▶ _Listing_
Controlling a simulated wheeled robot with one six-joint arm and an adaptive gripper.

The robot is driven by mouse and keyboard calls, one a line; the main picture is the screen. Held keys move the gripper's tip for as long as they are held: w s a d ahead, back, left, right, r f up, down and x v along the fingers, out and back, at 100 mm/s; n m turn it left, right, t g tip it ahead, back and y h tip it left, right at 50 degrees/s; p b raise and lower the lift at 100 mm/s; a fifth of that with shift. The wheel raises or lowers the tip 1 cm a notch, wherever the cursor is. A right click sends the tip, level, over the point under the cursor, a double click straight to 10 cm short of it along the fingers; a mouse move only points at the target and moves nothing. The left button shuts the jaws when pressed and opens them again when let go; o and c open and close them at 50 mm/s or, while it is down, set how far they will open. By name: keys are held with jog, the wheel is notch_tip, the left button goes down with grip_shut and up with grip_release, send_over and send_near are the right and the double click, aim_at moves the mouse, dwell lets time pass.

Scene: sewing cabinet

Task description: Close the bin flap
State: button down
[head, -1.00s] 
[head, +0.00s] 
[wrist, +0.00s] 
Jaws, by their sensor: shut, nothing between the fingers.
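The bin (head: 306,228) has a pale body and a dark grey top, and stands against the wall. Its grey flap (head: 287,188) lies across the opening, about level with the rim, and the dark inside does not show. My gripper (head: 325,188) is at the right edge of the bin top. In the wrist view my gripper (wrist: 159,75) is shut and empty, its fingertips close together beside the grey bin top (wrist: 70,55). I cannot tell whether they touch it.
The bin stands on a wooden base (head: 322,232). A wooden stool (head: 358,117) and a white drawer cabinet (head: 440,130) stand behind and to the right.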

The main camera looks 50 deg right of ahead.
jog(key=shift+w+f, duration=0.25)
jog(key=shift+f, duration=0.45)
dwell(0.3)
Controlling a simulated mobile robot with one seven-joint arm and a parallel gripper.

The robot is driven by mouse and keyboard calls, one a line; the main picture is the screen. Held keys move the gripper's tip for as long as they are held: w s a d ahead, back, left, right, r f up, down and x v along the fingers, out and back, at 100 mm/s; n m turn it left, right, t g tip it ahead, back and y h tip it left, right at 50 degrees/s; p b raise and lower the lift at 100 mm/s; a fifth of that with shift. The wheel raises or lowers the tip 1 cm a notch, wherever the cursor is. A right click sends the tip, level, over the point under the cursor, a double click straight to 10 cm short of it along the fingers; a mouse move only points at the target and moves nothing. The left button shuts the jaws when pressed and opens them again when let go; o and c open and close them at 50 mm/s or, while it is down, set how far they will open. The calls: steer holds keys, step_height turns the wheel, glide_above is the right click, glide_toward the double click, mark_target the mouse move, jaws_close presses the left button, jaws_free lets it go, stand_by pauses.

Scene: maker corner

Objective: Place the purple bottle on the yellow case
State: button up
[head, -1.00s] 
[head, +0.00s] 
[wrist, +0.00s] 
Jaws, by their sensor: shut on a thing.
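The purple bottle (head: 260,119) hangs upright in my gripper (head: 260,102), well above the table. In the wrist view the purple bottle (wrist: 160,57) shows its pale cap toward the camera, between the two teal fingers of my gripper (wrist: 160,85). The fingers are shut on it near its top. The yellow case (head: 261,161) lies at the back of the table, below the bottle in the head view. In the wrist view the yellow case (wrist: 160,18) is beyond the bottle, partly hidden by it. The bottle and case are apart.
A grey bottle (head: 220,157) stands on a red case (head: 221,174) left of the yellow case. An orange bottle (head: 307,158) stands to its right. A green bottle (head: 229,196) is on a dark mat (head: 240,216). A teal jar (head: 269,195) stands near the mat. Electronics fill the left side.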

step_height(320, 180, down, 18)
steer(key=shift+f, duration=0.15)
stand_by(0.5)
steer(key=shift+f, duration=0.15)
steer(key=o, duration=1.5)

▶ _Directions for this task_
Repeat every record exactly as written, please.

▶ _Solution to this problem_
Controlling a simulated wheeled robot with one six-joint arm and an adaptive gripper.

The robot is driven by mouse and keyboard calls, one a line; the main picture is the screen. Held keys move the gripper's tip for as long as they are held: w s a d ahead, back, left, right, r f up, down and x v along the fingers, out and back, at 100 mm/s; n m turn it left, right, t g tip it ahead, back and y h tip it left, right at 50 degrees/s; p b raise and lower the lift at 100 mm/s; a fifth of that with shift. The wheel raises or lowers the tip 1 cm a notch, wherever the cursor is. A right click sends the tip, level, over the point under the cursor, a double click straight to 10 cm short of it along the fingers; a mouse move only points at the target and moves nothing. The left button shuts the jaws when pressed and opens them again when let go; o and c open and close them at 50 mm/s or, while it is down, set how far they will open. By name: keys are held with jog, the wheel is notch_tip, the left button goes down with grip_shut and up with grip_release, send_over and send_near are the right and the double click, aim_at moves the mouse, dwell lets time pass.

Scene: sewing cabinet

Task description: Close the bin flap
State: button down
[head, -1.00s] 
[head, +0.00s] 
[wrist, +0.00s] 
Jaws, by their sensor: shut, nothing between the fingers.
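The bin (head: 306,228) has a pale body and a dark grey top, and stands against the wall. Its grey flap (head: 287,188) lies across the opening, about level with the rim, and the dark inside does not show. My gripper (head: 325,188) is at the right edge of the bin top. In the wrist view my gripper (wrist: 159,75) is shut and empty, its fingertips close together beside the grey bin top (wrist: 70,55). I cannot tell whether they touch it.
The bin stands on a wooden base (head: 322,232). A wooden stool (head: 358,117) and a white drawer cabinet (head: 440,130) stand behind and to the right.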

The main camera looks 50 deg right of ahead.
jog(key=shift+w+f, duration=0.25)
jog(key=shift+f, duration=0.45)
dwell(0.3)
Controlling a simulated mobile robot with one seven-joint arm and a parallel gripper.

The robot is driven by mouse and keyboard calls, one a line; the main picture is the screen. Held keys move the gripper's tip for as long as they are held: w s a d ahead, back, left, right, r f up, down and x v along the fingers, out and back, at 100 mm/s; n m turn it left, right, t g tip it ahead, back and y h tip it left, right at 50 degrees/s; p b raise and lower the lift at 100 mm/s; a fifth of that with shift. The wheel raises or lowers the tip 1 cm a notch, wherever the cursor is. A right click sends the tip, level, over the point under the cursor, a double click straight to 10 cm short of it along the fingers; a mouse move only points at the target and moves nothing. The left button shuts the jaws when pressed and opens them again when let go; o and c open and close them at 50 mm/s or, while it is down, set how far they will open. The calls: steer holds keys, step_height turns the wheel, glide_above is the right click, glide_toward the double click, mark_target the mouse move, jaws_close presses the left button, jaws_free lets it go, stand_by pauses.

Scene: maker corner

Objective: Place the purple bottle on the yellow case
State: button up
[head, -1.00s] 
[head, +0.00s] 
[wrist, +0.00s] 
Jaws, by their sensor: shut on a thing.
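The purple bottle (head: 260,119) hangs upright in my gripper (head: 260,102), well above the table. In the wrist view the purple bottle (wrist: 160,57) shows its pale cap toward the camera, between the two teal fingers of my gripper (wrist: 160,85). The fingers are shut on it near its top. The yellow case (head: 261,161) lies at the back of the table, below the bottle in the head view. In the wrist view the yellow case (wrist: 160,18) is beyond the bottle, partly hidden by it. The bottle and case are apart.
A grey bottle (head: 220,157) stands on a red case (head: 221,174) left of the yellow case. An orange bottle (head: 307,158) stands to its right. A green bottle (head: 229,196) is on a dark mat (head: 240,216). A teal jar (head: 269,195) stands near the mat. Electronics fill the left side.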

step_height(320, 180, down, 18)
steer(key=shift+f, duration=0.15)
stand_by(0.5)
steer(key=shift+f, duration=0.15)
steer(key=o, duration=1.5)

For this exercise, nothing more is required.